Shelley J Whitehead

Nothing ever goes away until it teaches us what we need to know

21 February, 2017

The title to this video is from Pema Chodron, the American Tibetan buddhist and teacher. Someone I admire and who teachings inspire me always

I have experienced this to be so true – that nothing goes away until we get the lesson. It just keeps showing up time and time again in our lives.

I work with clients who keep bumping into the same obstacles in relationships, from falling for emotionally unavailable partners to continually getting involved in emotional rescue operations. It leaves them feeling disempowered, empty and longing for love. 

It used to be the same for me.

Repeating the pattern of being drawn to emotionally unavailable partners

In my early years, I repeated the pattern of getting into relationships with men who weren’t in any way emotionally available. It happened over and over again. I kept asking myself the question of how I could be so ‘unlucky’. 

It was only when the devastation of a cheating partner took me to my ‘rock bottom’ that I realised that I needed to dig deeper and look inside to work out what was happening, to break out of the repetitive patterns I had developed.

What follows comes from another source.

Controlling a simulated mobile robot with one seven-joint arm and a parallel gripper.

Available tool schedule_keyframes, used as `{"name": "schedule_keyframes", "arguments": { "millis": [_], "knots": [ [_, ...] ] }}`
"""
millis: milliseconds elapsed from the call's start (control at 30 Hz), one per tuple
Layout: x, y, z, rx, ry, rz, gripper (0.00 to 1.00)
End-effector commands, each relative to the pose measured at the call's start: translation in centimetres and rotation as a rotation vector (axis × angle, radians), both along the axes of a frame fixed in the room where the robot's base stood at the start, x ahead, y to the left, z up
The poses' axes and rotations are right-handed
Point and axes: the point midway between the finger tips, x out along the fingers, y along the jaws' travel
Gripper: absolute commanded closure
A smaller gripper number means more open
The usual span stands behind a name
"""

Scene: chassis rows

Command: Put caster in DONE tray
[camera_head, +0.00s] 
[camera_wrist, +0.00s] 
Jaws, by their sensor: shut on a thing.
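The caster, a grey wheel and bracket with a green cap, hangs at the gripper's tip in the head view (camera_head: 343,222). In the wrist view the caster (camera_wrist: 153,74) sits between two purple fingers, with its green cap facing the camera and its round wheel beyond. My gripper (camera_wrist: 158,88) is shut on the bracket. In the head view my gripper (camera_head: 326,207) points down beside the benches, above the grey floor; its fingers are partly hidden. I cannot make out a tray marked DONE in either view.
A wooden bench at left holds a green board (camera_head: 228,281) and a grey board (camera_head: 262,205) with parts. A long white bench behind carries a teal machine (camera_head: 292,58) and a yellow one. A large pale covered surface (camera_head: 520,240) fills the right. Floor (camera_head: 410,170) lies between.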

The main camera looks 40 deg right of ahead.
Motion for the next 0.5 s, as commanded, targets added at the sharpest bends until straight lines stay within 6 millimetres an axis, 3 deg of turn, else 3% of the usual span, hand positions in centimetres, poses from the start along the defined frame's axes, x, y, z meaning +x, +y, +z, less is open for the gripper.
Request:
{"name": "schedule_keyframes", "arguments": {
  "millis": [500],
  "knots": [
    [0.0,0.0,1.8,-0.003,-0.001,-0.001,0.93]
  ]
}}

With the support of a relationship coach, I started to look at the choices I had made in my life. And then at the beliefs that were driving these choices. It wasn’t a pretty sight. I discovered that my feelings of self-worth were so low that, subconsciously, I didn’t feel that I deserved a committed and emotionally available man. 

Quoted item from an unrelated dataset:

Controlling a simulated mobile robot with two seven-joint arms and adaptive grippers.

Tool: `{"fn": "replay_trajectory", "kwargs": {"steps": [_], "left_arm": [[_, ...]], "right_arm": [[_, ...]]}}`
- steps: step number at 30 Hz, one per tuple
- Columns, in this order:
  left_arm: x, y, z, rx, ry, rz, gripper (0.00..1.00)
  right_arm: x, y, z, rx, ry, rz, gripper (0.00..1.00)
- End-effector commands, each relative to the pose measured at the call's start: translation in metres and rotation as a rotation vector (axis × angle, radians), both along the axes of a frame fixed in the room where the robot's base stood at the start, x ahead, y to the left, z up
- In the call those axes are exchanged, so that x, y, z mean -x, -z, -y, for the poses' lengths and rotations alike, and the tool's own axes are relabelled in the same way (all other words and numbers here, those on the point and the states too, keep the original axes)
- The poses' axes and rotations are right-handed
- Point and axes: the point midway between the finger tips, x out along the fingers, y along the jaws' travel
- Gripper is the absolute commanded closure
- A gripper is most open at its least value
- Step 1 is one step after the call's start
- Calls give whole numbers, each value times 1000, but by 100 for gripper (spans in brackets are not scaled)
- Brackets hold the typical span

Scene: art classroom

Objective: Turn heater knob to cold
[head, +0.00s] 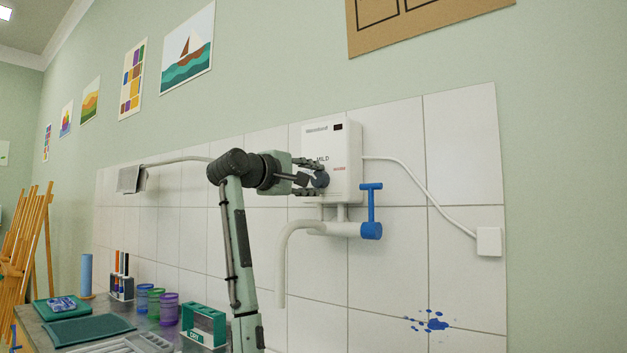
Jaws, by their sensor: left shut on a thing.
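The white heater box (347,165) is mounted on the tiled wall in the middle of the head view. Its front carries the word MILD and a small red marking to the right. The dark blue-grey heater knob (321,179) is on the lower part of the box front, partly covered by my gripper. My left gripper (314,180) comes in from the left and is shut on the knob, its fingers on either side of it. The knob's pointer cannot be made out. My right gripper is not in view.
Below the heater, a blue tap handle (371,212) and a white curved spout (284,262) stick out close under my gripper. A cable runs to a wall box (489,241) at right. The counter at lower left holds cups (168,309), a green rack (204,325) and trays.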

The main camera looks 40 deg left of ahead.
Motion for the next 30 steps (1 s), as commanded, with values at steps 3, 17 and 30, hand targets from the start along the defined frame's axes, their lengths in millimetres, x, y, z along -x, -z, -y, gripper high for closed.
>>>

Digging deeper still, I learnt that my acceptance of ‘crumbs’ of love (rather than the overflowing feast of connection that I craved) came from the way in which I had experienced and observed love and relationships in my early years. 

As soon as I lifted the lid, looked inside, and started doing the work to shift my habits and patterns, everything started to change. 

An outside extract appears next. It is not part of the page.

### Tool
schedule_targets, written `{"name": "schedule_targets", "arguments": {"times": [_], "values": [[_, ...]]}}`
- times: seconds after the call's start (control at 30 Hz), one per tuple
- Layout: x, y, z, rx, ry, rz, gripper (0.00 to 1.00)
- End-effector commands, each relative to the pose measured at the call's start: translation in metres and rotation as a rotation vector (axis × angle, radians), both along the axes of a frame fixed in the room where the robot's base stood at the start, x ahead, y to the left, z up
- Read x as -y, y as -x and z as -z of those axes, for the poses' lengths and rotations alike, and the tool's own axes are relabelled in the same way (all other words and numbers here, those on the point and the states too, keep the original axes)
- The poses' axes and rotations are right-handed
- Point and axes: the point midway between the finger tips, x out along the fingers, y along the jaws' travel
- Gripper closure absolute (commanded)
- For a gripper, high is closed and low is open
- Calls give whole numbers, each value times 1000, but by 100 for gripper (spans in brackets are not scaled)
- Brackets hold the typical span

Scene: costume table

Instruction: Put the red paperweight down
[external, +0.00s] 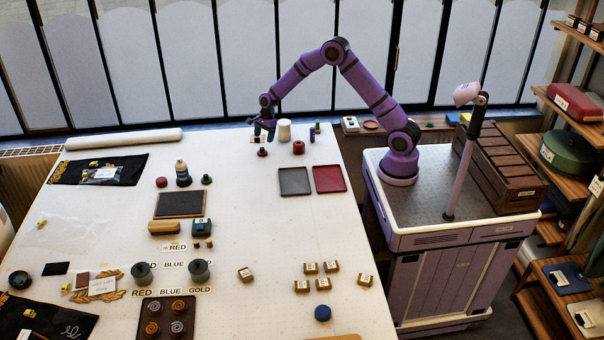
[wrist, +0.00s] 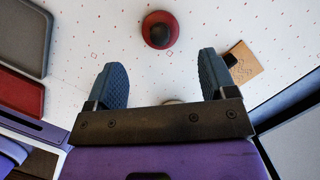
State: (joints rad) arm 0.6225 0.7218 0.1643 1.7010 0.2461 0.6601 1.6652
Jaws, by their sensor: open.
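The red paperweight (external: 262,153), a round red base with a dark knob, stands upright on the white table just below my gripper (external: 263,138). In the wrist view the paperweight (wrist: 153,38) lies beyond my fingertips, near the top middle, with nothing around it. My gripper (wrist: 162,72) is open, its two blue ridged fingers wide apart and empty. The fingers do not touch the paperweight. The exact height of my gripper above the table is hard to tell.
A brown card (wrist: 250,66) with a dark piece on it lies by the right finger. A white jar (external: 284,131) and a red round item (external: 298,148) stand close by. A grey tray (external: 294,182) and a red tray (external: 329,179) lie nearer the table's right edge.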

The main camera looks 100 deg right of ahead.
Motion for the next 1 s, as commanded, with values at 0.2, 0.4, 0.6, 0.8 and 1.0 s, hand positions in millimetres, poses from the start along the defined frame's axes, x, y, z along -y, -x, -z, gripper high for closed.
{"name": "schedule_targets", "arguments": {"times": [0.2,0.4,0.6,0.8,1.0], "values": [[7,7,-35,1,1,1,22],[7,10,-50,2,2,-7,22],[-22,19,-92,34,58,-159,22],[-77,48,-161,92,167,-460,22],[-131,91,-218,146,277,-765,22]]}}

A conscious decision to reclaim my sense of self

My journey out of the rigid ruts of my old thought patterns started with me putting time into getting to know myself. I wasn’t getting to know the version of ‘me’ that I had been ‘trained’ into believing was the real ‘me’, but the fully embodied, fully feeling, fully alive version that I had repressed for so long. The real me was buried beneath habits that I had developed that had helped me ‘survive’ my affection-hungry early years. 

As I got to know myself – and got full clarity on my values, my needs, my desires, my boundaries – things really started to click into place. It was like an inner re-set: I had higher expectations out of life and I felt that I deserved love….and, as a result, those emotionally unavailable men were suddenly no longer interesting to me. They just didn’t register any more on my radar. Through the conscious work of addressing the source of my old patterns, those old patterns lost their power over me. 

Embracing ‘challenges’ as the key to great relationships

I’ve learnt that my emotions are powerful messengers. I’m no longer afraid of the emotions I used to label as ‘negative’. Anger, fear, boredom, confusion… they are all now fully welcome in my vocabulary and in my daily experience, as I use them as guiding signals to help me interpret my way around the world. 

In relationships, when I feel the little nagging feeling of irritation, I no longer try to fix the ‘outside’ problem (by trying to change the other person or to get them to understand my point of view) – 

Instead, I look inwards. I interpret irritation as a sign of a minor boundary-break and a signal that something is amiss and I embrace the challenge of sitting a little bit in the discomfort and looking inward to ask myself: what is going on here? What do I need? What can I change to address this irritation? 

The pearly wisdom built up around the habit of embracing an irritating challenge tells me exactly what I need to do. Rather than being buried and suppressed, the challenge teaches me what it needs me to know and then I no longer battle with the same challenge again. 

I learnt what healthy love looked like….so the unhealthy, emotionally-restrictive, crumb-like love went away.